Monsieur le Ministre,
Monsieur le Préfet,
Mesdames et Messieurs les Parlementaires,
Monsieur le Président du Conseil général,
Monsieur le Maire,
Mesdames et Messieurs les élus,
Messieurs les officiers généraux,
Monsieur le Président Badinter,
Monsieur le Président et Mesdames les Présidentes des fondations de mémoire,
Mesdames et Messieurs les présidents d'associations des familles,
Mesdames et Messieurs les présidents d'associations patriotiques,
Mesdames et Messieurs,
L'émotion ici est saisissante, en pénétrant dans cette clairière des Fusillés, après avoir vu le lieu dans lequel ces hommes vivaient leurs derniers instants, après avoir emprunté ce terrible chemin que nous venons d'emprunter et qui les conduisait à la mort ; cette émotion ne peut pas retomber. C'est une émotion que nous pouvons imaginer pour les familles mais que nous devons imaginer pour la Nation. Une émotion profonde, une émotion intense, une émotion violente. Mais elle ne doit pas nous faire en effet oublier l'essentiel : c'est bien au bout de ce chemin la Liberté qui a triomphé sur la barbarie.

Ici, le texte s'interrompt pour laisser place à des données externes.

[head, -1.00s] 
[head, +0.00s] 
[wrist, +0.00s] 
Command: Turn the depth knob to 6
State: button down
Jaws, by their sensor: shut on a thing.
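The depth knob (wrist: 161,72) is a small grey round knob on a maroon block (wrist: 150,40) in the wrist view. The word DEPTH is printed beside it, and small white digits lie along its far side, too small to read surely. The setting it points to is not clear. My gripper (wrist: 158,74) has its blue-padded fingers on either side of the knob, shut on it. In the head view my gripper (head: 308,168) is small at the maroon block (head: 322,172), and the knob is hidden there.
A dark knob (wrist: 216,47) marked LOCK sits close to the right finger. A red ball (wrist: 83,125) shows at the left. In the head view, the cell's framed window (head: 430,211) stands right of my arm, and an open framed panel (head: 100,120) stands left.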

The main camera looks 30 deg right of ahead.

Ces hommes mais aussi ces femmes - vos parents, vos grands-parents, vos frères, vos amis, vos compagnons ou vos camarades -, ces hommes ne sont pas morts en vain. Leur sacrifice n'a pas été inutile. Les crimes barbares dont ils ont été les victimes ne sont pas restés impunis. Car c'est bien la République qui l'a emporté. Et c'est bien la France, telle qu'ils l'aimaient, telle qu'ils la voulaient passionnément, qui aujourd'hui leur rend hommage aujourd'hui.
La France, tous l'incarnaient, ici, au moment de tomber.

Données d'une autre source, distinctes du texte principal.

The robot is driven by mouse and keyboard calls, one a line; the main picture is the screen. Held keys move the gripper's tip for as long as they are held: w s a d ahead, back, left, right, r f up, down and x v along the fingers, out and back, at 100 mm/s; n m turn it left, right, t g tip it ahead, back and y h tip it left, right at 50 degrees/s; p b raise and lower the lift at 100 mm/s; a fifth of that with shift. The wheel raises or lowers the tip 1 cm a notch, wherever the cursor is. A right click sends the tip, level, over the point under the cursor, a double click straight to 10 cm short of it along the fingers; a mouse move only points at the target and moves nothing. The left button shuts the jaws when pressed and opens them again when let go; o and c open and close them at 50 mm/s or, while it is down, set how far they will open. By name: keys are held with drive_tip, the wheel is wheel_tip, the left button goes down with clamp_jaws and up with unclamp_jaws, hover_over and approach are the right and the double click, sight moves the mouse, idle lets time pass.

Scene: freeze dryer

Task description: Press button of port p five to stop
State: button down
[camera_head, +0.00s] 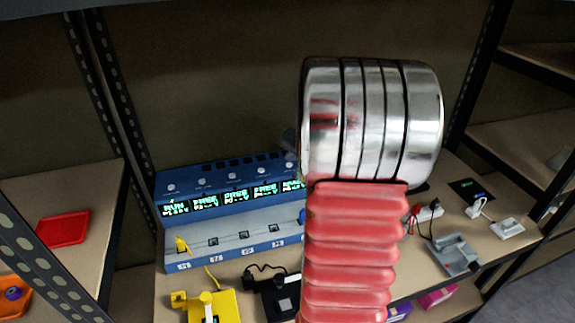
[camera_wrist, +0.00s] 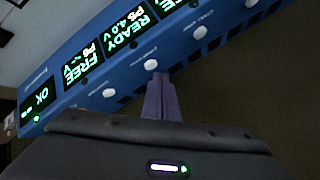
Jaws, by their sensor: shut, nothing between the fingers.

Résistants, qui se sont levés pour refuser l'occupation, l'oppression, l'abaissement de l'homme. Résistants de toutes les tendances, cela a été dit. D'Honoré d'Estienne d'Orves, en août 1941, à Gabriel Péri, en décembre de la même année, dans ce long cortège de leurs camarades. Résistants et otages juifs, face à la tragédie monstrueuse des persécutions antisémites qui non seulement, anéantissent leur communauté, mais reste l'une des hontes de la civilisation. Et face à tous les retours possibles de ces hontes, notre révolte trouve ici la force de rester intacte.
Otages, victimes d'une occupation sans cesse plus inhumaine et plus criminelle, ils sont les témoins de nos devoirs.
Hommes de la Main d'oeuvre Immigrée, Manouchian et les combattants de "l'Affiche rouge" fusillés le 21 février 1944. Etrangers d'origine et Français de coeur, ils versèrent leur sang pour la patrie des droits de l'homme.
Au nom du Gouvernement de la République, je m'incline devant la mémoire de chacun de ces "visages de la France".
Aujourd'hui, il n'est sans doute pas un Français, quelle que soit son Histoire, quelles que soient sa condition, ses convictions philosophiques ou politiques, qui ne puisse trouver dans ce lieu un point de ralliement. On comprend que le Général de Gaulle ait choisi ici d'édifier le Mémorial de la France combattante.
A vous, les familles et les camarades de combat et de Résistance, j'adresse un salut respectueux et fraternel. Vous qui avez traversé les épreuves, vous qui en portez le lourd héritage depuis l'enfance, j'ai admiration et gratitude pour votre fidélité. La fidélité est une forme parmi les plus élevées de l'honneur. C'est vous qui, jour après jour, année après année, dans l'indifférence des temps ordinaires, avez contribué à entretenir le souvenir de ce lieu de mémoire.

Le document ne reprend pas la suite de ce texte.